[Items from a data source]
## Start
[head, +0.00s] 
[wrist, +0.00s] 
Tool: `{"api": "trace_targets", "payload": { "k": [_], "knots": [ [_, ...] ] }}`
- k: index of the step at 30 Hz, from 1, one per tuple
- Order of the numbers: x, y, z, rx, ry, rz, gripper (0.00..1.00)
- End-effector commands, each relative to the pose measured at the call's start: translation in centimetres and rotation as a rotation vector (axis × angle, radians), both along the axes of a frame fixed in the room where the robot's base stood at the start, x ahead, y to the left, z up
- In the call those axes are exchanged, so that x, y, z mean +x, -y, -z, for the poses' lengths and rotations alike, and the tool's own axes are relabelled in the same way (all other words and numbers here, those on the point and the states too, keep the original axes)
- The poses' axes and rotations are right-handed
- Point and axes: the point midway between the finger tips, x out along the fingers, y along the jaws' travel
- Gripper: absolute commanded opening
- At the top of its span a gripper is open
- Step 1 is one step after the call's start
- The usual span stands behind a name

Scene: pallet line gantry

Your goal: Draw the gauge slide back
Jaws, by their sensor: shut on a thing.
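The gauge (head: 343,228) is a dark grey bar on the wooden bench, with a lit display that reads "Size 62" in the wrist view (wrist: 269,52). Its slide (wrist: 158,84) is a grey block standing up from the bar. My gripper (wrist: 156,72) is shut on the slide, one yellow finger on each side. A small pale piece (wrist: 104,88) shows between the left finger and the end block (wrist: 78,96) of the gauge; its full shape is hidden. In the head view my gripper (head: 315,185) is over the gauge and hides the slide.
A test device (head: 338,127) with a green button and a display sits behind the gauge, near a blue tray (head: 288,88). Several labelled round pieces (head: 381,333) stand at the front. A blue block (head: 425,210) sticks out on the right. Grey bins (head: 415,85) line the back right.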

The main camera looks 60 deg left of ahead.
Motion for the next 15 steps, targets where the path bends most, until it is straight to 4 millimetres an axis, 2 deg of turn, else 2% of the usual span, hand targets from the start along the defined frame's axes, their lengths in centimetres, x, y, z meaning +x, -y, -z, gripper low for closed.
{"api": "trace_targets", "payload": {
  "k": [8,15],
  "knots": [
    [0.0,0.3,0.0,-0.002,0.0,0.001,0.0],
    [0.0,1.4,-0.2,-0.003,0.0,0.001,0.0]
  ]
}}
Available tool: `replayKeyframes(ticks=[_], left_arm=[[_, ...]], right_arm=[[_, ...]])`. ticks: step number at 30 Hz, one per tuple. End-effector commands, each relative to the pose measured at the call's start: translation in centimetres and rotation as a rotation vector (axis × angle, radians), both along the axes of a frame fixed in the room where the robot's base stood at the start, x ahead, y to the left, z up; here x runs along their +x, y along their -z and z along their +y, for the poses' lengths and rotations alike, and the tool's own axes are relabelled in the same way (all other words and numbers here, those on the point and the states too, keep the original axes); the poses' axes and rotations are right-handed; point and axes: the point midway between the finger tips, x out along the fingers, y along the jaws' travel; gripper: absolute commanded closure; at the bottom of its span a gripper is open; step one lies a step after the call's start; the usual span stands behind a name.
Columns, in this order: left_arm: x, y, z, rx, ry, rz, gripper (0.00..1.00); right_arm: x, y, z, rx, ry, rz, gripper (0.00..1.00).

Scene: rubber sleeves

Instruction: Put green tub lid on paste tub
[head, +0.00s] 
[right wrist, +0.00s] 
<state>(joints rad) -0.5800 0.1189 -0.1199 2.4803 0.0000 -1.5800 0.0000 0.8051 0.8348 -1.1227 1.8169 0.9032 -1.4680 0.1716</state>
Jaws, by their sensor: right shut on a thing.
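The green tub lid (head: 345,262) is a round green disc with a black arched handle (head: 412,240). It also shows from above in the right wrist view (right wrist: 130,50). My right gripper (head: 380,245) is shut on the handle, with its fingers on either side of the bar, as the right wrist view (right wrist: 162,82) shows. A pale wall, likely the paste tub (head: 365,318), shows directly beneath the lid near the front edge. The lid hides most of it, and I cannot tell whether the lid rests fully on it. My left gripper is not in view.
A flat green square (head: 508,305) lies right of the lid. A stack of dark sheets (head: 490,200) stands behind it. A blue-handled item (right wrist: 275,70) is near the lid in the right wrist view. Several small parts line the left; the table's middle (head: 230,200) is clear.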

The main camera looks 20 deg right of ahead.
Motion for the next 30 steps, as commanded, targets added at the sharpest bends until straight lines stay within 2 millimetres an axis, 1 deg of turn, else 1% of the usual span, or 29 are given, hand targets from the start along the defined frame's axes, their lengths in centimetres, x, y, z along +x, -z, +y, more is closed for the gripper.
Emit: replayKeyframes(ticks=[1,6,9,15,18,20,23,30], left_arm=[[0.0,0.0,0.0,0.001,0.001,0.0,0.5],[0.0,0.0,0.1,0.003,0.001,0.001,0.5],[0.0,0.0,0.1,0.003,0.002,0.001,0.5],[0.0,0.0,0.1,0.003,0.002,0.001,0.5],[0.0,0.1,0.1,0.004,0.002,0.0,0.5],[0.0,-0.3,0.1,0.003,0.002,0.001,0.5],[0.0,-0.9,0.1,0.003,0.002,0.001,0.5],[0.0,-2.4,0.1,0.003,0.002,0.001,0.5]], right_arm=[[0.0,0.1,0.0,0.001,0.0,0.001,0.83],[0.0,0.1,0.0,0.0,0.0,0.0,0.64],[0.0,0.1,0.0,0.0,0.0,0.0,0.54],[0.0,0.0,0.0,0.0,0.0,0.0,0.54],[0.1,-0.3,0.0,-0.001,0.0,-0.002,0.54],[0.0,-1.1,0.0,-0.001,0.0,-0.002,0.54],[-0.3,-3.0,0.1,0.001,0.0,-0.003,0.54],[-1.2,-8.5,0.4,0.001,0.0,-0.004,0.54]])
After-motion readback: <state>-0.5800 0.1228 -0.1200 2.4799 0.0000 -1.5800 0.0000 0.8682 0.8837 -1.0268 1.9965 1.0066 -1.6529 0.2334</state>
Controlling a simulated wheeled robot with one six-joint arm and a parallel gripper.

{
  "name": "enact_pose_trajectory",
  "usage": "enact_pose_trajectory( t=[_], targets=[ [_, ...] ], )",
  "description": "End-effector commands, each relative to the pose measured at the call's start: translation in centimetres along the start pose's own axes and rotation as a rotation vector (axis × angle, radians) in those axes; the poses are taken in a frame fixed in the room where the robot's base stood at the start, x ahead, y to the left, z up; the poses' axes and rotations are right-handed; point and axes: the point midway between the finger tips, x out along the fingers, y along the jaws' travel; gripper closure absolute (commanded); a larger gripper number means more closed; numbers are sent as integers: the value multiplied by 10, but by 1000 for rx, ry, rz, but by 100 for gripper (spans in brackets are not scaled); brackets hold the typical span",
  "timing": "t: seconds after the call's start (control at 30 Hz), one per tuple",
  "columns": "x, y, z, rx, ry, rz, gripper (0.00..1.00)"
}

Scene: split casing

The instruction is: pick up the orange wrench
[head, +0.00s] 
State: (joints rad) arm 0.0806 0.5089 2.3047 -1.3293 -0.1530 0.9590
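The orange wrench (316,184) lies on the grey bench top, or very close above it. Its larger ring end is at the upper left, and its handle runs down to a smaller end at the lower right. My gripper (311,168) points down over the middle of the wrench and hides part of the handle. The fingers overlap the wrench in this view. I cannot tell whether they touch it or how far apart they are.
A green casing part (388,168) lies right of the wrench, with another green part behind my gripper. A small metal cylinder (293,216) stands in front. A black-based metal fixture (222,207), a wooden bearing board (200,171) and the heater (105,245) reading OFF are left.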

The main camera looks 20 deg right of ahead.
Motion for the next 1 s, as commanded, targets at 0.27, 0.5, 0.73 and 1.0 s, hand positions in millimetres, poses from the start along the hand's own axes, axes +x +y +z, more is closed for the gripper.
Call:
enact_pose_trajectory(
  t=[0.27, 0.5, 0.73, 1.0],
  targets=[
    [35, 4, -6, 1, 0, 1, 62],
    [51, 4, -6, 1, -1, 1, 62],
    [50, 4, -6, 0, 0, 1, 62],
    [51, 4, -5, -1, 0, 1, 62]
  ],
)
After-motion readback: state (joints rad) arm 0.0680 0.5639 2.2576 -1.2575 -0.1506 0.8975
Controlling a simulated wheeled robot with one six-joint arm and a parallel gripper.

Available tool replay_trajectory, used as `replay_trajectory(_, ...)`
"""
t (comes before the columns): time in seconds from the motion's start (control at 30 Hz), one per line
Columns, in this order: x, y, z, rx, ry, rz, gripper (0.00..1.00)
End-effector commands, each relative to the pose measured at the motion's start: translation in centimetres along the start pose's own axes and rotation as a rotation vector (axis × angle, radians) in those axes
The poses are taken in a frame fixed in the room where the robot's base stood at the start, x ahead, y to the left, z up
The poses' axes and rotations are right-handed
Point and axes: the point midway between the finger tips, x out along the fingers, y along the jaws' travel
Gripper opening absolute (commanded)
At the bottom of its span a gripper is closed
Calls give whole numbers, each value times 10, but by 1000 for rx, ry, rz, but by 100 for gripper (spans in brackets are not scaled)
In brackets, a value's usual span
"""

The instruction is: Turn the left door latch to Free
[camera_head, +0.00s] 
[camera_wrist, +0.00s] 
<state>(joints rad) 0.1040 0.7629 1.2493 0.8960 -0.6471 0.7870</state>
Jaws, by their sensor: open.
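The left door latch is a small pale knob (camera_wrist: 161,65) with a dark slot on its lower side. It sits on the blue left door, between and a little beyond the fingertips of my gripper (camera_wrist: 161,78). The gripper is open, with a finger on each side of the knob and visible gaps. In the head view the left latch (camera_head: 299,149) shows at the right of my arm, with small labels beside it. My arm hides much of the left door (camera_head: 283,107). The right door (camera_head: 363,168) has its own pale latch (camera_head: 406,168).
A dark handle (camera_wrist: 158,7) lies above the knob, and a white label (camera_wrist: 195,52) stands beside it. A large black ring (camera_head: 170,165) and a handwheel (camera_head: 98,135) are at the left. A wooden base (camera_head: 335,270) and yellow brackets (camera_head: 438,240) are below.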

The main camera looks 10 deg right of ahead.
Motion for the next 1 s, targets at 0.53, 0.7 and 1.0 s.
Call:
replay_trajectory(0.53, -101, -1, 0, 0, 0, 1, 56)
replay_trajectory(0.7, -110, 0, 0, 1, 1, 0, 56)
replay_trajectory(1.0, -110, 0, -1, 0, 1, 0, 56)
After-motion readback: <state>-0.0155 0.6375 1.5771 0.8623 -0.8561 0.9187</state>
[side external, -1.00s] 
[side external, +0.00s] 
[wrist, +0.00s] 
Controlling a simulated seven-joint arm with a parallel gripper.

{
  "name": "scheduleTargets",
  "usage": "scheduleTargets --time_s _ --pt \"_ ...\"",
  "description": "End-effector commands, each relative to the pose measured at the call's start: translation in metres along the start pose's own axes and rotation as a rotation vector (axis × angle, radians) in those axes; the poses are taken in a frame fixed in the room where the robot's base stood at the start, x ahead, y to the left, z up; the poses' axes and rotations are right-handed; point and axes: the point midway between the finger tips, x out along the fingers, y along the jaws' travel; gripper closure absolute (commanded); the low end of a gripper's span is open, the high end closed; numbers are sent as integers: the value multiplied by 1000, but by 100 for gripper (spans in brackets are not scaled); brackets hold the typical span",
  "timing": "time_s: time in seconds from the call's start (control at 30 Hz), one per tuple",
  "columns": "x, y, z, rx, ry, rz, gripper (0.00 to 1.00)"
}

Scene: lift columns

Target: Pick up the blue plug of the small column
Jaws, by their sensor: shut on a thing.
## End
[Direction] Look above for the line that contains "[right wrist, +0.00s]". Starting there, transcribe every line exactly until you have copied the line that contains "<state>(joints rad) -0.5800".

[Task result]
[right wrist, +0.00s] 
<state>(joints rad) -0.5800 0.1189 -0.1199 2.4803 0.0000 -1.5800 0.0000 0.8051 0.8348 -1.1227 1.8169 0.9032 -1.4680 0.1716</state>

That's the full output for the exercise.